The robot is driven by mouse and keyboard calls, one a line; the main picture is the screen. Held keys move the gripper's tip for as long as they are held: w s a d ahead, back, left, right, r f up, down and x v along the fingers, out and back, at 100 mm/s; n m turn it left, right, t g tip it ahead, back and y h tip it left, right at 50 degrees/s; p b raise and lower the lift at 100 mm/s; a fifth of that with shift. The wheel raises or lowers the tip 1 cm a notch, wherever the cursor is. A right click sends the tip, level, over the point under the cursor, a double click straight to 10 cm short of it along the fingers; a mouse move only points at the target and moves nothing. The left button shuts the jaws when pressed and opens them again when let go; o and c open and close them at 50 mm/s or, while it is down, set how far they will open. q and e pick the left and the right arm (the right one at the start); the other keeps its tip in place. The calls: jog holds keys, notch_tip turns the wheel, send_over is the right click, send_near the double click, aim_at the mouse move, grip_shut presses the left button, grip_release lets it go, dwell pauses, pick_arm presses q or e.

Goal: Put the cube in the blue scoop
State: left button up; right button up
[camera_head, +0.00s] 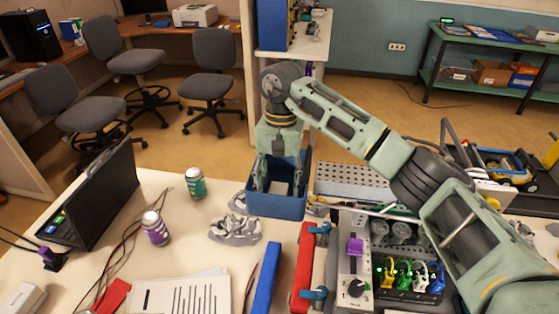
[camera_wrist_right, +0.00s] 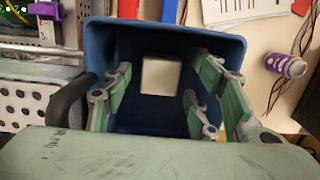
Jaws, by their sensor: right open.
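The blue scoop (camera_head: 277,207) stands on the bench in the head view, and looks like an open box with raised walls. It fills the middle of the right wrist view (camera_wrist_right: 192,36). A whitish cube (camera_wrist_right: 161,77) lies inside it, apart from the walls. My right gripper (camera_head: 279,188) points down into the scoop. In the right wrist view my right gripper's fingers (camera_wrist_right: 160,105) are spread, with the cube between and beyond them, not held. My left gripper is out of view.
A green can (camera_head: 195,183) and a purple-labelled can (camera_head: 155,228) stand left of the scoop. Grey parts (camera_head: 235,228) lie close beside it. A perforated metal plate (camera_head: 350,181) is at its right.

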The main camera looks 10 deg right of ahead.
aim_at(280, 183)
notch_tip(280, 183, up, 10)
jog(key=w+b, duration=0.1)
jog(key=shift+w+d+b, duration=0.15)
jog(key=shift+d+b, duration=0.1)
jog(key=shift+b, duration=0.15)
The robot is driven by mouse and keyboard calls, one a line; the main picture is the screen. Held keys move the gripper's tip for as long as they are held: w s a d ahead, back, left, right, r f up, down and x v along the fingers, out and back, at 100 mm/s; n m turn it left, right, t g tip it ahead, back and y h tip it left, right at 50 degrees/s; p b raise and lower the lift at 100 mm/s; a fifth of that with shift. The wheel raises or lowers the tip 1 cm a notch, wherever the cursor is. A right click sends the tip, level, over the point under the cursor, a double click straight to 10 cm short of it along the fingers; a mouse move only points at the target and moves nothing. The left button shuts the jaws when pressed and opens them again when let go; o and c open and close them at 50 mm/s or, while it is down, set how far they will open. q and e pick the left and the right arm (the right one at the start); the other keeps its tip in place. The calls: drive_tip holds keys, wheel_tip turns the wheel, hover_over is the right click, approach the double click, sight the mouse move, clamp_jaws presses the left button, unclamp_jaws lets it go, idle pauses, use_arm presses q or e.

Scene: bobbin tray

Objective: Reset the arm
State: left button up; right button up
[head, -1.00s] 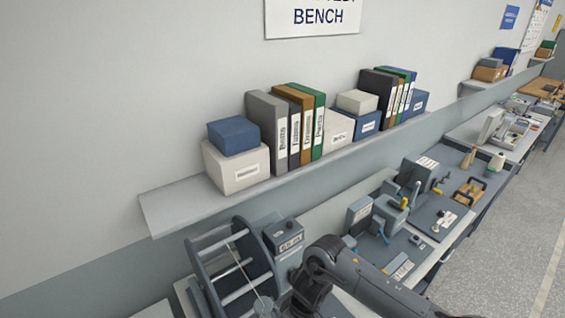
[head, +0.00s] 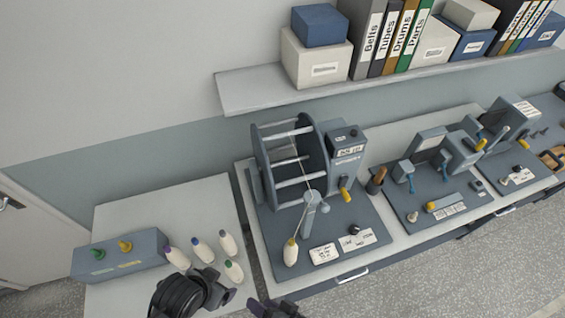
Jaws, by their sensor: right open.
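My right gripper (head: 275,308) shows as a small dark shape at the bottom edge of the head view, cut off by the frame. It is open, with nothing visible in it. It is in front of the bench, below the gap between the left table and the winding station. A larger black, rounded arm part of mine is to its left and overlaps the left table's front.
The left table (head: 118,214) bears a blue-grey block (head: 88,262) with two coloured knobs and several white bobbins (head: 229,244). A winding machine (head: 262,180) stands right of it. More stations follow rightward. A loaded shelf (head: 250,92) runs along the wall. Floor is free at lower right.

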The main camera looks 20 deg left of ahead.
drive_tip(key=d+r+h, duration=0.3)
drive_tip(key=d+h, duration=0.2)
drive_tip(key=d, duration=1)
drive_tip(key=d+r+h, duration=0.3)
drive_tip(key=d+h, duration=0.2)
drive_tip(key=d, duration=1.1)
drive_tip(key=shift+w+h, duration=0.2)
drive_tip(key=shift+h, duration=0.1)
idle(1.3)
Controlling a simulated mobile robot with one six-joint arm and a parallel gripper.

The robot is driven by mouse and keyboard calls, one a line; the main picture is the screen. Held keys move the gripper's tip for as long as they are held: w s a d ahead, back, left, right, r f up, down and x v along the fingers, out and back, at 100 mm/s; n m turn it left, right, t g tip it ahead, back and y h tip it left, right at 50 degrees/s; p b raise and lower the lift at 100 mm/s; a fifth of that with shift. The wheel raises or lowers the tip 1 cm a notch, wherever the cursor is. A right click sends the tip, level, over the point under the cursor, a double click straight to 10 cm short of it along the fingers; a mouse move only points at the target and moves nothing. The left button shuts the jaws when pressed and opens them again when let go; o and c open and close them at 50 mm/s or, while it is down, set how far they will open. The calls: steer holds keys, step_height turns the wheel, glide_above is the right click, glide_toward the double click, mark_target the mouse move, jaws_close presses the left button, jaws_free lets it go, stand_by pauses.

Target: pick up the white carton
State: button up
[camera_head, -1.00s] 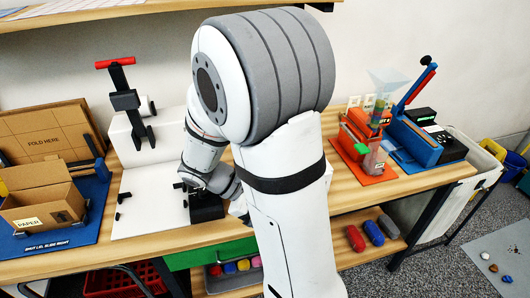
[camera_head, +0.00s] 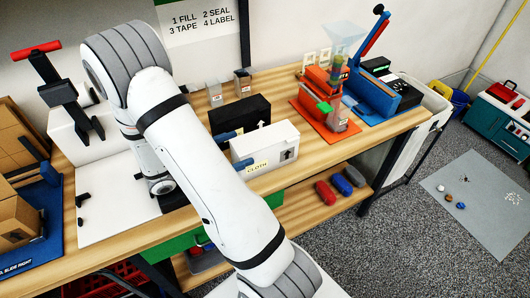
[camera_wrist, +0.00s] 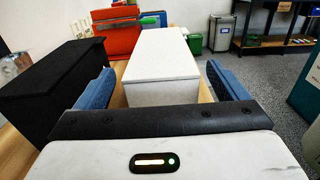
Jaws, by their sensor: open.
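The white carton (camera_head: 268,143) stands on the wooden workbench, with a label on its side that seems to read CLOTH and an up arrow. In the wrist view the white carton (camera_wrist: 162,58) lies straight ahead, its near end between the two blue fingers. My gripper (camera_wrist: 158,82) is open, with one finger on each side of the carton and a gap showing on both sides.
A black carton (camera_head: 238,118) stands close behind the white one; it fills the left of the wrist view (camera_wrist: 50,80). An orange-red station (camera_head: 322,92) and a blue one (camera_head: 368,92) stand farther right. Small clear containers (camera_head: 215,94) stand behind. Bare bench lies right of the carton.

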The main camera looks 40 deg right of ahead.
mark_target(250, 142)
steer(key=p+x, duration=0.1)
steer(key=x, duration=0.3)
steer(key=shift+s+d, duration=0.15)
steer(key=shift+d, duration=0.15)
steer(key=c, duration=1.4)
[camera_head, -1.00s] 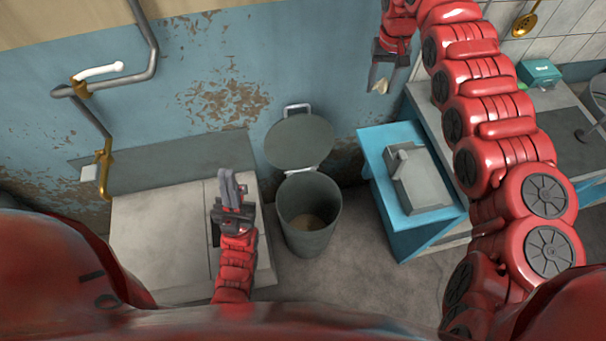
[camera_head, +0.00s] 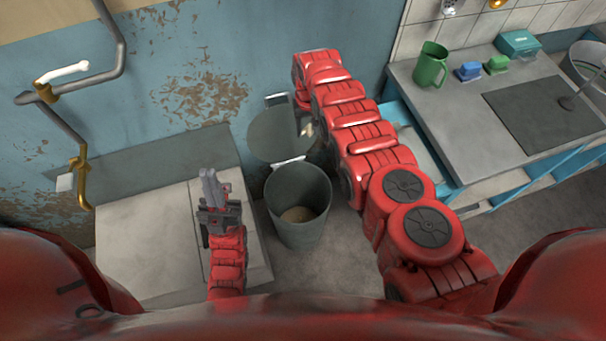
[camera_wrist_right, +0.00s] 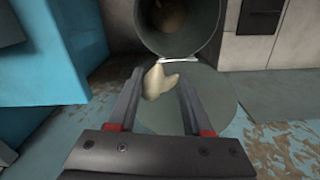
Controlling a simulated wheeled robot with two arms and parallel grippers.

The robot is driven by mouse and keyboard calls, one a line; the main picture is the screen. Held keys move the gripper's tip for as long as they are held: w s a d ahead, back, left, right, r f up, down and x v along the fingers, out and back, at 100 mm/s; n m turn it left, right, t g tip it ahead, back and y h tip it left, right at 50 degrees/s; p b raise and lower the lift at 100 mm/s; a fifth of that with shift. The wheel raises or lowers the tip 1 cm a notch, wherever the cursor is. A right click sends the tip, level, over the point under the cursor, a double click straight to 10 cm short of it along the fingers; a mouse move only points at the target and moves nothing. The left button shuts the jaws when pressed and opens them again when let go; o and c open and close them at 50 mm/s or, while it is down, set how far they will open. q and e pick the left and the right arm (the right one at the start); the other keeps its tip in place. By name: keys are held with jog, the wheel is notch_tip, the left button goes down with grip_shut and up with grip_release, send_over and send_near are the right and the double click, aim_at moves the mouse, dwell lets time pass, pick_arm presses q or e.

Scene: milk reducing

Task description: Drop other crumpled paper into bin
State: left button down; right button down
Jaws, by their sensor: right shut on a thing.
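The pale crumpled paper (camera_wrist_right: 155,84) is held between the fingertips of my right gripper (camera_wrist_right: 162,82). In the head view a small bit of the paper (camera_head: 308,129) shows beside my right arm, which hides most of that gripper. The grey round bin (camera_head: 300,215) stands on the floor with its lid (camera_head: 275,138) open against the wall. The held paper is over the lid area, beside the bin opening. In the right wrist view the bin (camera_wrist_right: 208,42) has a brownish thing (camera_wrist_right: 170,14) inside. My left gripper (camera_head: 210,182) is empty, its fingers close together, left of the bin.
A pale counter (camera_head: 150,240) is left of the bin. At the right a worktop (camera_head: 450,115) carries a green mug (camera_head: 431,66), a blue block (camera_head: 468,72) and a green block (camera_head: 497,65). A pipe (camera_head: 62,113) runs along the wall at left.

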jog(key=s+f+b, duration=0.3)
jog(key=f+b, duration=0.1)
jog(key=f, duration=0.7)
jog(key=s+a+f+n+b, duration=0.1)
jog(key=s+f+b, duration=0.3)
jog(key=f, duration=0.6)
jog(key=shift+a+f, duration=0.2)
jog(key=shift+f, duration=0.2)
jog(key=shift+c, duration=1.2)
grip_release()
————
Exercise description
What count of lines in the listing contain the word "simulated"? Reply with the number only.

The output
2